Further, the ongoing charges have been reduced and have fallen from 0.44% to 0.37% which makes it one of the most competitive trusts on offer.

Obviously I am pleased with progress since my purchases - 50% SIPP and 22% ISA.... I am just sorry I did not purchase earlier. This actively managed investment is one of the satellites which complement my core passive index holdings comprising mainly Vanguard Lifestrategy 60 & 40.

I have also recently started an investment savings plan for my grandchildren using this trust via Baillie Gifford. The opening lump sum has gained 15% in the past month so we are off to a good start.

For now the current holdings can return to the bottom drawer.
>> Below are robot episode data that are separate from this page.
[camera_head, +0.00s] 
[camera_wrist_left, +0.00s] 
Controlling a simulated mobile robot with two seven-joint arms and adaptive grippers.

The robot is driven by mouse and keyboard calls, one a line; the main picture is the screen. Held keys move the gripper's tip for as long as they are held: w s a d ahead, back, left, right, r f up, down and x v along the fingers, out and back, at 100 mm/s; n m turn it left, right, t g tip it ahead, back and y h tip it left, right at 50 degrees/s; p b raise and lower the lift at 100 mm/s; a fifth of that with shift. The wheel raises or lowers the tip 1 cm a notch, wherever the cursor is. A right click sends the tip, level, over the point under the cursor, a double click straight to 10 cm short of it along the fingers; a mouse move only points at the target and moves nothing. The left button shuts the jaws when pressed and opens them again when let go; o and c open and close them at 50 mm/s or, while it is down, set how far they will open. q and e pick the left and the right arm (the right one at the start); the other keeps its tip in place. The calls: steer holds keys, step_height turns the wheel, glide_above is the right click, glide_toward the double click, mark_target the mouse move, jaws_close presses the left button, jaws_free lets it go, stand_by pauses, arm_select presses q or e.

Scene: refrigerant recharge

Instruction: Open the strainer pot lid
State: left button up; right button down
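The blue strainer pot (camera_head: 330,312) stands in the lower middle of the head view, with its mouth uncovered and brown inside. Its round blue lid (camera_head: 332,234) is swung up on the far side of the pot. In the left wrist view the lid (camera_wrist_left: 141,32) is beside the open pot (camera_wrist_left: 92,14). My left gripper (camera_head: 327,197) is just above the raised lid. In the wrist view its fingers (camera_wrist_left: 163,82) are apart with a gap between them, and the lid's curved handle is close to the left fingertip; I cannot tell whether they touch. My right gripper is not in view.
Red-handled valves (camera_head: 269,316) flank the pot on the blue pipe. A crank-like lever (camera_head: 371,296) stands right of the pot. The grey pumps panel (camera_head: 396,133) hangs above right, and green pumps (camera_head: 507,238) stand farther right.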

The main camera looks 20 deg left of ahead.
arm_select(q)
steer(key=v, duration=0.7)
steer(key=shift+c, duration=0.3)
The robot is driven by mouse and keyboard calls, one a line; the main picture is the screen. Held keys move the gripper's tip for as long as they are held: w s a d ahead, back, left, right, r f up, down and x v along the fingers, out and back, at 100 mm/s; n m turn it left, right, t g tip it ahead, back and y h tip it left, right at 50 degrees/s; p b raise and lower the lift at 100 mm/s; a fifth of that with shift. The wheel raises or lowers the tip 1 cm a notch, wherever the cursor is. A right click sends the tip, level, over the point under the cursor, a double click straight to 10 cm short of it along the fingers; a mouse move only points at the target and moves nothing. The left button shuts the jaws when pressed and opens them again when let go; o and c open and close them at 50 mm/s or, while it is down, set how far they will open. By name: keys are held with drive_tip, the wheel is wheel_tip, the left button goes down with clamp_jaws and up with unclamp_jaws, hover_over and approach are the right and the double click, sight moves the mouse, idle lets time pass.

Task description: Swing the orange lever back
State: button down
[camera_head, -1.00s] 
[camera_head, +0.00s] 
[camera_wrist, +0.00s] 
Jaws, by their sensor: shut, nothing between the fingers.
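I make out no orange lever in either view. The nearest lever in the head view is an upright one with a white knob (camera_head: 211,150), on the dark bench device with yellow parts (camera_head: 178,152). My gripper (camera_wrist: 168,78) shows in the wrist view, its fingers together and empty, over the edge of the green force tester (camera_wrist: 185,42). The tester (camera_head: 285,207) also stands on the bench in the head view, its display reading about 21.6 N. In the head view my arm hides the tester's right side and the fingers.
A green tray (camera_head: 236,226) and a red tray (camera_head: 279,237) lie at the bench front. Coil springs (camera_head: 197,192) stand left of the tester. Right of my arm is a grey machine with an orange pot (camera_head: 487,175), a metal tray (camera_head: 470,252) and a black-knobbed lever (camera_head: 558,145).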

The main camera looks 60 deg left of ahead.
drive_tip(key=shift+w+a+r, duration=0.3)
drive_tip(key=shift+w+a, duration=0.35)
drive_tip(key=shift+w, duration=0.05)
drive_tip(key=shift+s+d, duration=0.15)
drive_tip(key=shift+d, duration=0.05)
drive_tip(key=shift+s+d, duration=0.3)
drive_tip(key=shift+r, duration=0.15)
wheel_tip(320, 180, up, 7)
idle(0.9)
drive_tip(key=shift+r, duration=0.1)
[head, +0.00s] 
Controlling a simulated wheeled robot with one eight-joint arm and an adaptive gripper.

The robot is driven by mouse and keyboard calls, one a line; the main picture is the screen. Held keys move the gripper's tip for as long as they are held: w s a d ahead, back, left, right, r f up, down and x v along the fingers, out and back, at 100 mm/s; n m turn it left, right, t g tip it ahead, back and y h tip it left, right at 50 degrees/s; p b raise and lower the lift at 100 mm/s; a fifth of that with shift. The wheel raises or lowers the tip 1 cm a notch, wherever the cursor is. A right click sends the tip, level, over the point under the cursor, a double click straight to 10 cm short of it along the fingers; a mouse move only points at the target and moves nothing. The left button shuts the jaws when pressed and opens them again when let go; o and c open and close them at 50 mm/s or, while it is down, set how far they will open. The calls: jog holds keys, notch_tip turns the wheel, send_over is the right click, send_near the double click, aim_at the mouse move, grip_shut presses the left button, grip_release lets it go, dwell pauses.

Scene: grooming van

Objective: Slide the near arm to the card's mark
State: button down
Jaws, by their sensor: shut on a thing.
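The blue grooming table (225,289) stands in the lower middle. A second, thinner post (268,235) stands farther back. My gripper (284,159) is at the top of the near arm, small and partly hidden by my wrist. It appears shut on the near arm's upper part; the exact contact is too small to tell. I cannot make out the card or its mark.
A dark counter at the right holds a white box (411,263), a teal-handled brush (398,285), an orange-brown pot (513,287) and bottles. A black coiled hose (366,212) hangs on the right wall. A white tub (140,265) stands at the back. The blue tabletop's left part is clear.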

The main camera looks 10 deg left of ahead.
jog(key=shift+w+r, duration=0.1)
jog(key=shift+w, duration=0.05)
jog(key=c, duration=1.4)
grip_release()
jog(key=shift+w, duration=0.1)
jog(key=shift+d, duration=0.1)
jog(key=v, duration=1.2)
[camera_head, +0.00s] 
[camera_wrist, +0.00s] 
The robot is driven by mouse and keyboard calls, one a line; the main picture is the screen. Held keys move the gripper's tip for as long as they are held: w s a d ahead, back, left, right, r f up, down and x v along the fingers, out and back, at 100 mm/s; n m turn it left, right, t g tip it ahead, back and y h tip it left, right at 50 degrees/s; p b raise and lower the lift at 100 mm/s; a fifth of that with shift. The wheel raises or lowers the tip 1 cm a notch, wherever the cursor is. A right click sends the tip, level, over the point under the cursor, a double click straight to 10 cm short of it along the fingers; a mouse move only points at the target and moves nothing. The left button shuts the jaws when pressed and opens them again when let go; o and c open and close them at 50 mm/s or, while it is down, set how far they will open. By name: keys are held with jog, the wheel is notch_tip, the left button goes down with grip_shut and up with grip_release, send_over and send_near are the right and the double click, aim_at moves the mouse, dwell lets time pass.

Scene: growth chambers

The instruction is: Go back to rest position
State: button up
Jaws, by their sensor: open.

As ever, this article is merely a record of my personal investment decisions and should not be regarded as an endorsement or recommendation - always DYOR!


  1. "I am just sorry I did not purchase earlier."

    I made my first purchase of SMT back in 2015 when the price was around the £2.50 mark. However, as I was only just dipping my toe in investment trusts, it wasn't a large investment and then I got caught up in ITs which paid higher yields and SMT, whilst remaining on my list to top up, was never at the top (until again, recently!).

    I read today that SMT are preparing to increase their gearing, which is interesting and could lead to bigger boosts.

    1. Yes weenie, I noted the comment on gearing and hope it will boost returns for the coming year but it can also accelerate losses so is a double-edged sword.

      From memory, SMT was on my radar from around 2014 and I set an alert for a fall in the SP below 200p but it was never triggered. I eventually decided to bite the bullet at the start of 2017...better late than never I suppose.

      I added it to my ISA earlier this year when the price fell around 6% in a single day and will now drip-feed the monthly amounts into the savings plan and await the next big pull-back.